Canadian Diplomacy in the Middle East
While Canada maintains diplomatic relations with the Kingdom of Saudi Arabia, subsequently permitting Canadian diplomats to engage with Saudi officials on a wide range of issues including human rights, Canada’s recent public criticism about human rights violations in Saudi Arabia has impacted diplomatic relations negatively between the two countries and caused costly retaliations from Saudi Arabia. Saudis expelled the Canadian ambassador, recalled its own, stopped all new trade and investment with Canada and suspended Toronto flights. Though Canada has reportedly made efforts to repair the relationship, there has been little success to date.
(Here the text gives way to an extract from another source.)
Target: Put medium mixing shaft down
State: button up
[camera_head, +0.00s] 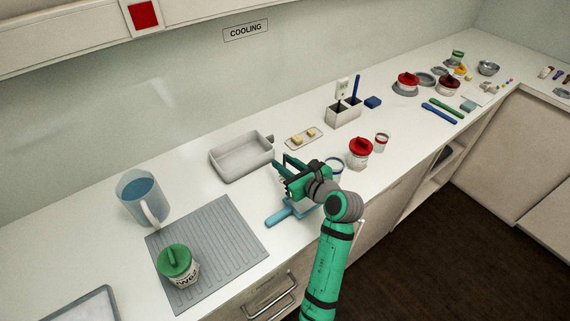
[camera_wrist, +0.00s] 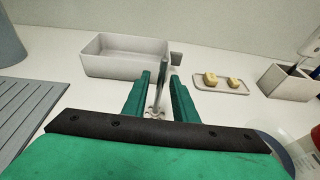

Canada’s tense relations with another major power in the region, Iran, has curtailed its influence in the ME. Canada maintains no diplomatic relations with Iran since the Harper Government ended diplomatic ties in 2012. While Canada’s current Prime Minister, Justin Trudeau, promised a different foreign policy approach, his efforts to repair the relationship with Iran have failed.
While it goes without saying that the Canadian Government’s role in advocating and promoting human rights in the Middle East is pivotal, the means through which it approaches human rights in the region requires re-examination. While condemning rulers of Middle Eastern countries on public stages for their poor human rights record may be well-received domestically, and by human rights actors across Canada and the Middle East, this approach has yet to produce positive results for either party. In application, it has in fact served as a limiting factor to the Canadian influence and its overall seat at discussion tables in the region (where they could otherwise push forth a more human rights-centered agenda). With a significant diaspora community from the Middle East within its borders, Canada has a particular advantage to rebuild and strengthen its relationships with major players in the Middle East, and more importantly, to become an influential player in peacebuilding, negotiation, and conflict resolution on both the political and humanitarian stages in the region.